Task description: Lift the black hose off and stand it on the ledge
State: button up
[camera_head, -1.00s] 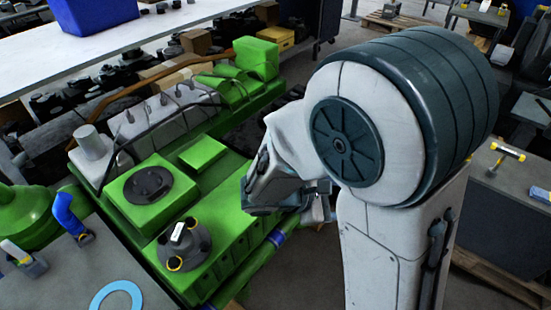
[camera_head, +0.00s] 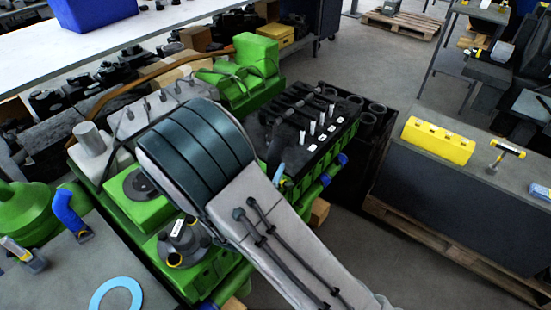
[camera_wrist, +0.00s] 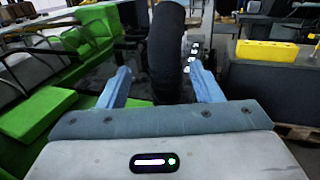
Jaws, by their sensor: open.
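The black hose (camera_wrist: 166,40) stands up as a thick, dark, slightly curved tube in the wrist view. It shows between the two blue-grey fingers of my gripper (camera_wrist: 160,72), with space on both sides. My gripper is open and holds nothing; whether the hose lies within finger reach or beyond is hard to tell. In the head view one light blue fingertip (camera_head: 278,172) shows beside my arm, and my arm hides most of the gripper. I cannot single out the hose there. Which surface is the ledge is not clear.
The green engine (camera_head: 135,205) carries a black section (camera_head: 335,128) with white-tagged parts. A grey bench (camera_head: 415,165) at right bears a yellow block (camera_head: 438,140) and a hammer (camera_head: 505,153). A grey table (camera_head: 60,280) at lower left holds a blue ring (camera_head: 117,292).

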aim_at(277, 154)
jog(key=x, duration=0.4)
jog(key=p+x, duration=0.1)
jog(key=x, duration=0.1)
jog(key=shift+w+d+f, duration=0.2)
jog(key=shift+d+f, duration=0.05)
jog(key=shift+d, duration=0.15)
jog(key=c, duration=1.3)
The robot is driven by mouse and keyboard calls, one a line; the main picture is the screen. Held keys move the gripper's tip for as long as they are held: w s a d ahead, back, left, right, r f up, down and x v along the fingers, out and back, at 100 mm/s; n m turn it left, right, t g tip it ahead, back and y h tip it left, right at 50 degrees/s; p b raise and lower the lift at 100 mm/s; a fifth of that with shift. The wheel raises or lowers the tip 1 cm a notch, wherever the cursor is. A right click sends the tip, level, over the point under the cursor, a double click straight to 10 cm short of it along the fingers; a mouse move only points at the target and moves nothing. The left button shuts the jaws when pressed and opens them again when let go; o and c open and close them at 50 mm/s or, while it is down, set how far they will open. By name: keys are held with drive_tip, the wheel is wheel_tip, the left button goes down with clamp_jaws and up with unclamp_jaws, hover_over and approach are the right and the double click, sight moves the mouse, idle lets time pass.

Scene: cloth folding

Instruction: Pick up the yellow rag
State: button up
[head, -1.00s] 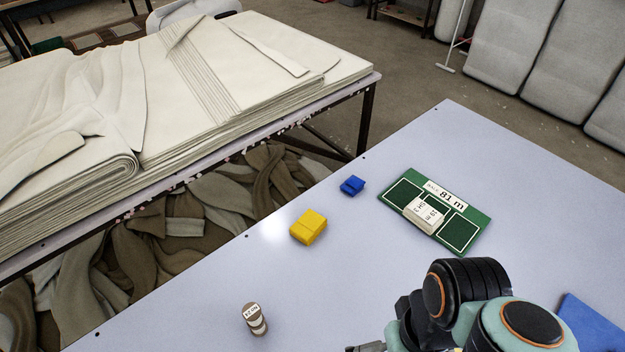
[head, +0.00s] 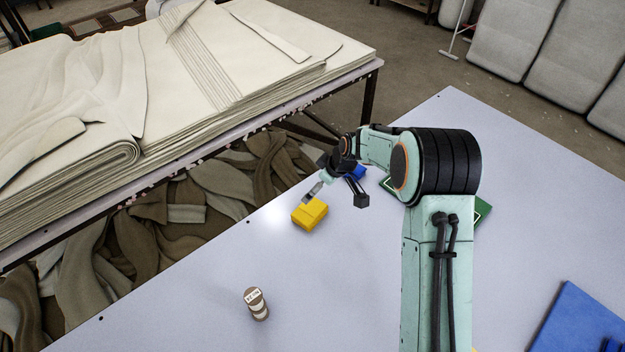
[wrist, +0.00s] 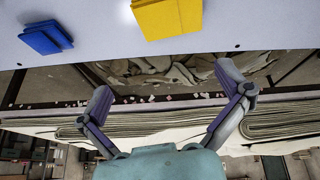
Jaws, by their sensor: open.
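The yellow rag (head: 310,214) lies folded into a small block near the table's left edge. In the wrist view the yellow rag (wrist: 168,16) is at the top, cut off by the frame edge. My gripper (head: 336,196) is open and empty, above and slightly right of the rag in the head view, apparently not touching it. In the wrist view both fingers of my gripper (wrist: 162,78) are spread wide with nothing between them, and the rag is beyond their tips.
A blue folded cloth (wrist: 46,37) lies beside the rag, partly hidden by my gripper in the head view. A green board (head: 482,212) is mostly behind my arm. A blue sheet (head: 575,322) lies at lower right.

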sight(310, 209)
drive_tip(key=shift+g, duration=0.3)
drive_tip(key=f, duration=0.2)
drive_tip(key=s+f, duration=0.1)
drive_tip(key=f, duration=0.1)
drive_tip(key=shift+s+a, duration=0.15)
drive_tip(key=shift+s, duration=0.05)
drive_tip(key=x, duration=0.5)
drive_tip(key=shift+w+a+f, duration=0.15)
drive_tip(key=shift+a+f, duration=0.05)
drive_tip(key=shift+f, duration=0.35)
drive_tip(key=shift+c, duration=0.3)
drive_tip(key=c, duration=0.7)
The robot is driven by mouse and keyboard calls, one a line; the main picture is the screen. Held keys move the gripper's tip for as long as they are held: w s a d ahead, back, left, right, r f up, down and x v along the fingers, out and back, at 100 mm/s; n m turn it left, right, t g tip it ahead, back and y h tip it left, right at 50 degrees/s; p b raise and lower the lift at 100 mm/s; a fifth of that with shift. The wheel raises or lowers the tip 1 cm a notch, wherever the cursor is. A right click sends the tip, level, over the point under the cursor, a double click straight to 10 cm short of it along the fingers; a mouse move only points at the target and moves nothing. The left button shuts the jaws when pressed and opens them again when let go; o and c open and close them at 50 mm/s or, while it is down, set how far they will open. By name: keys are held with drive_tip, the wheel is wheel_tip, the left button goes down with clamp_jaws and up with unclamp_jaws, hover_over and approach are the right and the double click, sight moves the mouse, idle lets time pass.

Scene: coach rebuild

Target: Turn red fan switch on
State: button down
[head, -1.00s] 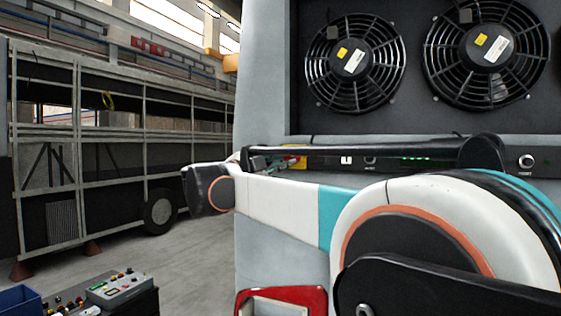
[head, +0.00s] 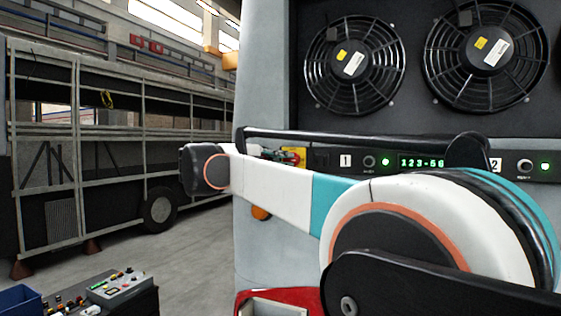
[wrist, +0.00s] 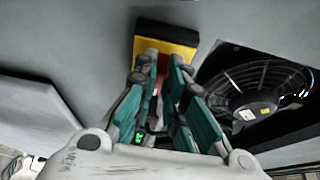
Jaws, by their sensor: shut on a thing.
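The red fan switch (head: 302,156) is a small red knob on a yellow plate at the left end of the control strip below the fans. In the wrist view the yellow plate (wrist: 168,38) lies straight ahead, with the red knob (wrist: 164,62) between my fingertips. My gripper (head: 281,155) reaches the switch from the left, partly hidden by my arm in the head view. In the wrist view my gripper (wrist: 160,70) is shut on the red knob, with teal-sided fingers on either side. The knob's exact angle is hard to tell.
Two black fans (head: 353,63) sit above the strip. The strip carries a lit green display (head: 421,162), green lamps (head: 385,162) and labelled buttons. An orange lamp (head: 260,213) is on the panel below. A control box (head: 117,288) stands at lower left. Open floor lies left.

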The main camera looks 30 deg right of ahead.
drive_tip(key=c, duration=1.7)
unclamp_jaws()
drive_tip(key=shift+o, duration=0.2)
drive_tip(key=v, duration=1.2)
━━━━━━━━━━━━━━━━
■ **The exercise**
Your task is to set down the records shown above exactly, minus any pictures.

■ **Response to the task**
Task description: Lift the black hose off and stand it on the ledge
State: button up
[camera_head, -1.00s] 
[camera_head, +0.00s] 
[camera_wrist, +0.00s] 
Jaws, by their sensor: open.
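The black hose (camera_wrist: 166,40) stands up as a thick, dark, slightly curved tube in the wrist view. It shows between the two blue-grey fingers of my gripper (camera_wrist: 160,72), with space on both sides. My gripper is open and holds nothing; whether the hose lies within finger reach or beyond is hard to tell. In the head view one light blue fingertip (camera_head: 278,172) shows beside my arm, and my arm hides most of the gripper. I cannot single out the hose there. Which surface is the ledge is not clear.
The green engine (camera_head: 135,205) carries a black section (camera_head: 335,128) with white-tagged parts. A grey bench (camera_head: 415,165) at right bears a yellow block (camera_head: 438,140) and a hammer (camera_head: 505,153). A grey table (camera_head: 60,280) at lower left holds a blue ring (camera_head: 117,292).

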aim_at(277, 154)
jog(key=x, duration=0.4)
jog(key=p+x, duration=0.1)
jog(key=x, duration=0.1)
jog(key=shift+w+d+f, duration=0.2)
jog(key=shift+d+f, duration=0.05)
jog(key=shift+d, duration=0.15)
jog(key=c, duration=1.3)
The robot is driven by mouse and keyboard calls, one a line; the main picture is the screen. Held keys move the gripper's tip for as long as they are held: w s a d ahead, back, left, right, r f up, down and x v along the fingers, out and back, at 100 mm/s; n m turn it left, right, t g tip it ahead, back and y h tip it left, right at 50 degrees/s; p b raise and lower the lift at 100 mm/s; a fifth of that with shift. The wheel raises or lowers the tip 1 cm a notch, wherever the cursor is. A right click sends the tip, level, over the point under the cursor, a double click straight to 10 cm short of it along the fingers; a mouse move only points at the target and moves nothing. The left button shuts the jaws when pressed and opens them again when let go; o and c open and close them at 50 mm/s or, while it is down, set how far they will open. By name: keys are held with drive_tip, the wheel is wheel_tip, the left button goes down with clamp_jaws and up with unclamp_jaws, hover_over and approach are the right and the double click, sight moves the mouse, idle lets time pass.

Scene: cloth folding

Instruction: Pick up the yellow rag
State: button up
[head, -1.00s] 
[head, +0.00s] 
[wrist, +0.00s] 
Jaws, by their sensor: open.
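The yellow rag (head: 310,214) lies folded into a small block near the table's left edge. In the wrist view the yellow rag (wrist: 168,16) is at the top, cut off by the frame edge. My gripper (head: 336,196) is open and empty, above and slightly right of the rag in the head view, apparently not touching it. In the wrist view both fingers of my gripper (wrist: 162,78) are spread wide with nothing between them, and the rag is beyond their tips.
A blue folded cloth (wrist: 46,37) lies beside the rag, partly hidden by my gripper in the head view. A green board (head: 482,212) is mostly behind my arm. A blue sheet (head: 575,322) lies at lower right.

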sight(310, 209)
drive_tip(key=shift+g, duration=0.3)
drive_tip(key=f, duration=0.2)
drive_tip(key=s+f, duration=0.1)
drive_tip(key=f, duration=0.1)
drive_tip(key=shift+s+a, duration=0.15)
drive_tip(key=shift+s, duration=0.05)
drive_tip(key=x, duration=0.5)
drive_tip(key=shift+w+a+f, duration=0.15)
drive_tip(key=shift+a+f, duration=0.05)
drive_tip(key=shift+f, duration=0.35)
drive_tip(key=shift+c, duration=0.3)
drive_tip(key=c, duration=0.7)
The robot is driven by mouse and keyboard calls, one a line; the main picture is the screen. Held keys move the gripper's tip for as long as they are held: w s a d ahead, back, left, right, r f up, down and x v along the fingers, out and back, at 100 mm/s; n m turn it left, right, t g tip it ahead, back and y h tip it left, right at 50 degrees/s; p b raise and lower the lift at 100 mm/s; a fifth of that with shift. The wheel raises or lowers the tip 1 cm a notch, wherever the cursor is. A right click sends the tip, level, over the point under the cursor, a double click straight to 10 cm short of it along the fingers; a mouse move only points at the target and moves nothing. The left button shuts the jaws when pressed and opens them again when let go; o and c open and close them at 50 mm/s or, while it is down, set how far they will open. By name: keys are held with drive_tip, the wheel is wheel_tip, the left button goes down with clamp_jaws and up with unclamp_jaws, hover_over and approach are the right and the double click, sight moves the mouse, idle lets time pass.

Scene: coach rebuild

Target: Turn red fan switch on
State: button down
[head, -1.00s] 
[head, +0.00s] 
[wrist, +0.00s] 
Jaws, by their sensor: shut on a thing.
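The red fan switch (head: 302,156) is a small red knob on a yellow plate at the left end of the control strip below the fans. In the wrist view the yellow plate (wrist: 168,38) lies straight ahead, with the red knob (wrist: 164,62) between my fingertips. My gripper (head: 281,155) reaches the switch from the left, partly hidden by my arm in the head view. In the wrist view my gripper (wrist: 160,70) is shut on the red knob, with teal-sided fingers on either side. The knob's exact angle is hard to tell.
Two black fans (head: 353,63) sit above the strip. The strip carries a lit green display (head: 421,162), green lamps (head: 385,162) and labelled buttons. An orange lamp (head: 260,213) is on the panel below. A control box (head: 117,288) stands at lower left. Open floor lies left.

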The main camera looks 30 deg right of ahead.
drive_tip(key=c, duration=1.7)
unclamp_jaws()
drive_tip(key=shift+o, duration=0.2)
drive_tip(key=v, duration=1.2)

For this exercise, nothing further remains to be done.